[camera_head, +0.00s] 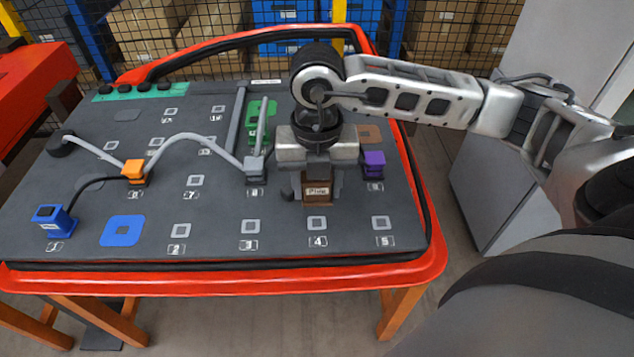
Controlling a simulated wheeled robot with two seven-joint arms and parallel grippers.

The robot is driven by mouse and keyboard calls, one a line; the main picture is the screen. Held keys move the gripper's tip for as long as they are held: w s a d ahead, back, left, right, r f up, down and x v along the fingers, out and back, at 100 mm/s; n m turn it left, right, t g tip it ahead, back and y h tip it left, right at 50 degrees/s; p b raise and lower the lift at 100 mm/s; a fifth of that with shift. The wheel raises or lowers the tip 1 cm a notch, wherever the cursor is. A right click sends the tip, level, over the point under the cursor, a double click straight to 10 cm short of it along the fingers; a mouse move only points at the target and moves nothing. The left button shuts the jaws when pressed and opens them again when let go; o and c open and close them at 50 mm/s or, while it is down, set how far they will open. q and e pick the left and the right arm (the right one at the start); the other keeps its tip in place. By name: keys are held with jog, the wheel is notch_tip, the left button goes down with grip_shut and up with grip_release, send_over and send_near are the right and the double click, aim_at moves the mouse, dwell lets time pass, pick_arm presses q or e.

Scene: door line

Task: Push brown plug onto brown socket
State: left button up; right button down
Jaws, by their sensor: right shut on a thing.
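The brown plug (317,193) is a small brown block with a pale label on its front. My right gripper (317,181) points down and is shut on it, with a finger on either side. The plug shows just behind the square marked 4; I cannot tell whether it touches the board. The brown socket (369,133) is a flat brown square on the door panel, behind and to the right of the plug, just beyond the purple plug. The two are apart. My left gripper is not in view.
The grey door panel (90,224) has a red rim. A purple block (374,163) stands between plug and socket on the right. A grey block (255,168) with cable, an orange block (134,170) and a blue block (51,218) stand left. Front squares are clear.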

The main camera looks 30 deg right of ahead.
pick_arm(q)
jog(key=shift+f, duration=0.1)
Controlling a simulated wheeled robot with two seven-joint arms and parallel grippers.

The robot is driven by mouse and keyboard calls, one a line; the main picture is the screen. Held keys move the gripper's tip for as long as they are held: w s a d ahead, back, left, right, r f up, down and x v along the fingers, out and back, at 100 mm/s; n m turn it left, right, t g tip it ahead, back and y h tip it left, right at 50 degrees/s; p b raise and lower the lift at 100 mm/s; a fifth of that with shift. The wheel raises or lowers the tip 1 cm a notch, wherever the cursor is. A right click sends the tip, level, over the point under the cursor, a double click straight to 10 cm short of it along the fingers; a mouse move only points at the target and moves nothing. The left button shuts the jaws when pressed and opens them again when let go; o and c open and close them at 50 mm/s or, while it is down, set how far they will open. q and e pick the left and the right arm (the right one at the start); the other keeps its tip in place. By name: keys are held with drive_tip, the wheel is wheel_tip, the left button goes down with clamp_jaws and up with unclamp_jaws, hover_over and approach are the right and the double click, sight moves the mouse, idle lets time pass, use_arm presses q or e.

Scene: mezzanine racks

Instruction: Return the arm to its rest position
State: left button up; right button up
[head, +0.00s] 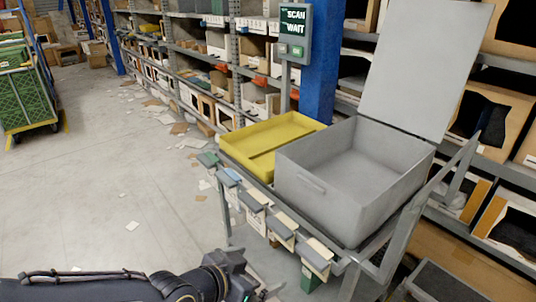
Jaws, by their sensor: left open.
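My left arm reaches in along the bottom edge from the left. Its gripper (256,290) is at the bottom, left of the stand's legs, and is partly cut off by the frame edge. It is open, and I see nothing held in it. It is in front of and below the stand that carries a grey box (345,215) and a yellow tray (238,152). My right gripper is not in view.
The grey box has its lid (425,65) raised and looks empty. Several small tags (283,229) hang along the stand's front rail. A sign (295,22) reads "SCAN WAIT". Loaded racks line the back. The floor (110,200) at left is mostly clear, with scattered paper near the racks.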

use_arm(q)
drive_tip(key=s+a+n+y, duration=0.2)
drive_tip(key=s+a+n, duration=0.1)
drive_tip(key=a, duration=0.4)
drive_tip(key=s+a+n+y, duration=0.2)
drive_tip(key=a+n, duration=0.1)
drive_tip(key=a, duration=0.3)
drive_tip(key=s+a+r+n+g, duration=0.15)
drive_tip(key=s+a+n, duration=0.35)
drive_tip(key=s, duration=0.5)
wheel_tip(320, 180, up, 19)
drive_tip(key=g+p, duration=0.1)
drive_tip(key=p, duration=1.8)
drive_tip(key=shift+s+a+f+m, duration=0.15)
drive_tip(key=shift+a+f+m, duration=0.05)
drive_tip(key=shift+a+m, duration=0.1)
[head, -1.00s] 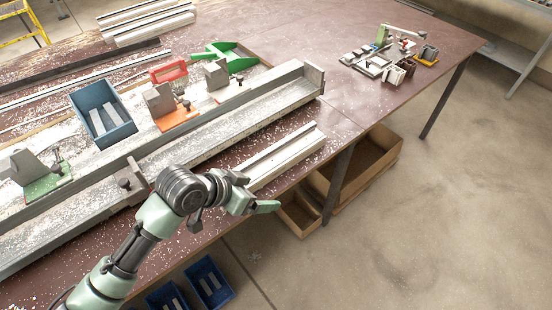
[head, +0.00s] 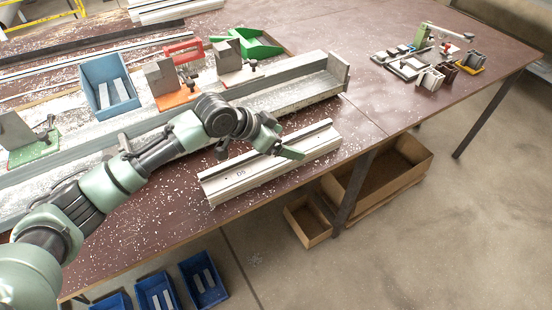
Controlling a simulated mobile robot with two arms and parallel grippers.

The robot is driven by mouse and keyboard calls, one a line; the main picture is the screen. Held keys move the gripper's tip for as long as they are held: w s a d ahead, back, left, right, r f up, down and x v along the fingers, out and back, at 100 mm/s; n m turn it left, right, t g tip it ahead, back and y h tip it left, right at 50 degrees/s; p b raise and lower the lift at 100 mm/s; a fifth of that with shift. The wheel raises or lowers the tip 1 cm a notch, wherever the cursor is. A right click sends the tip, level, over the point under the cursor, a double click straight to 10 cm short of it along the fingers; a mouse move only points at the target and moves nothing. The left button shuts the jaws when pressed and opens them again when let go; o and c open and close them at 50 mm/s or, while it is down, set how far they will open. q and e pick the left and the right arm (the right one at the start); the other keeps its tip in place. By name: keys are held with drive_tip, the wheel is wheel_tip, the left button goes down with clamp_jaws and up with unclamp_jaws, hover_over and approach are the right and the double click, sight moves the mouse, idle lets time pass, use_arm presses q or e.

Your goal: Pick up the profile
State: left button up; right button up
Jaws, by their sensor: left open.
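The profile (head: 240,176) is a pale, long bar with a dark slot along its top. It lies on the brown-red table near the front edge, and its near end carries a dark marking. My left gripper (head: 284,148) is open and hangs over the middle of the profile, with a green finger at its right. The gripper and wrist hide part of the profile's far side. I cannot tell whether the fingers touch it. My right gripper is not in view.
A long metal clamp rail (head: 290,92) runs behind the profile, with clamp blocks on red and green bases. A blue bin (head: 108,84) sits on the bench. Small fixtures (head: 430,65) stand at the far right. Cardboard boxes (head: 385,180) are below.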

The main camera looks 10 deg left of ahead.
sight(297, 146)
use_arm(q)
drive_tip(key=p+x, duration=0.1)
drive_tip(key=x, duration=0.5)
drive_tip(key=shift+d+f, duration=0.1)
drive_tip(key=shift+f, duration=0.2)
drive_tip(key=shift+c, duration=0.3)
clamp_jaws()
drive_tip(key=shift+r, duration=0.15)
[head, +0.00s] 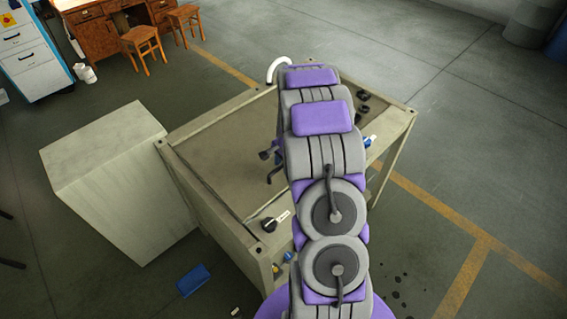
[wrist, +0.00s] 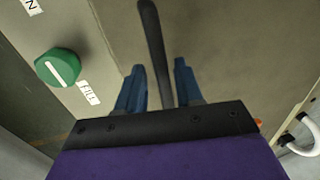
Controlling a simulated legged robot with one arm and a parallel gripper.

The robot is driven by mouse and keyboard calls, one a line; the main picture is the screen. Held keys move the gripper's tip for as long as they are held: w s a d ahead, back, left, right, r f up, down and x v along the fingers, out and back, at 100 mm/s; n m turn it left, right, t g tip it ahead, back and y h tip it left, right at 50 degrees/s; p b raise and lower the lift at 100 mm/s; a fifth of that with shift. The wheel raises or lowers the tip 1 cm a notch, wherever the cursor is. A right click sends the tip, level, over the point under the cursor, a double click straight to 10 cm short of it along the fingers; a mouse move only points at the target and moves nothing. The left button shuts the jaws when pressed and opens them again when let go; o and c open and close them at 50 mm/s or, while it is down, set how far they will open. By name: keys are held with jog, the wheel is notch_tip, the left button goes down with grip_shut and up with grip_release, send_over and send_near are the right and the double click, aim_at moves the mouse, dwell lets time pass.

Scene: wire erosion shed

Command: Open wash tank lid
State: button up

§ **Exercise details**
Each line from the one holding "Scene: door line" to the one holding "State: left button up; right button down", those two included, is to be transcribed exactly, and no other line.

§ **Output of the exercise**
Scene: door line

Task: Push brown plug onto brown socket
State: left button up; right button down

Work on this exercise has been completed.